Thursday, September 24, 2009

Today, on my morning run, I saw a student walking, late for the bus. The bus saw her walking, way down the road and so stopped and waited for probably two minutes or so for her to catch up and get on.

This might seem like only reasonable behavior, on the bus driver's part. S/he was being nice, right?

As crazy as it sounds, while it was a nice thing to do, I don't think the bus should have stopped. Here's why.

It sends the message that one student's inability to be on time is allowed to cut into the time the rest of the students get at school. The needs of the one outweigh the needs of the many (thank you Spock). It's only two minutes, but if this happens a few times on the route, day in and day out, that adds up to net/net less time at school for all the kids.

The rest of the students, who made the bus on time, probably having rushed through their morning at home to do so, pay the price for those students who can't make the bus on time. They will conclude that they, too, can be a bit late and the bus will wait. Why bother rushing to be on time? Rather than being taught that they should try hard to make the bus on time, to take responsibility for not making others wait, they are taught the reverse.
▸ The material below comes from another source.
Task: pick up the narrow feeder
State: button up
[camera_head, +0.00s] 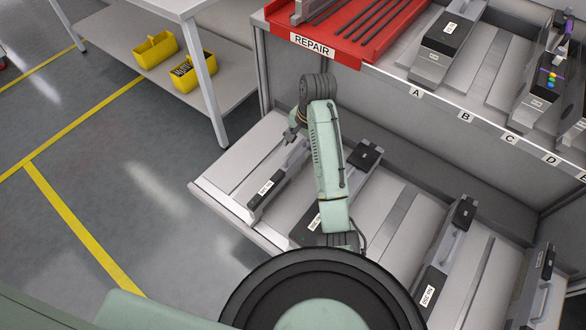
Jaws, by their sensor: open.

Finally, seeing the bigger picture, this teaches kids that the world will stop and wait for them. Make up for their faults. Be forgiving. That you need not try very hard for things because the rest of the world will compensate. You need not take responsibility. It ties right into the dangerous sense of entitlement that many kids seem to have now. For better or worse, the world simply is not like that once you grow up.

She should have simply missed the bus and learned a good lesson.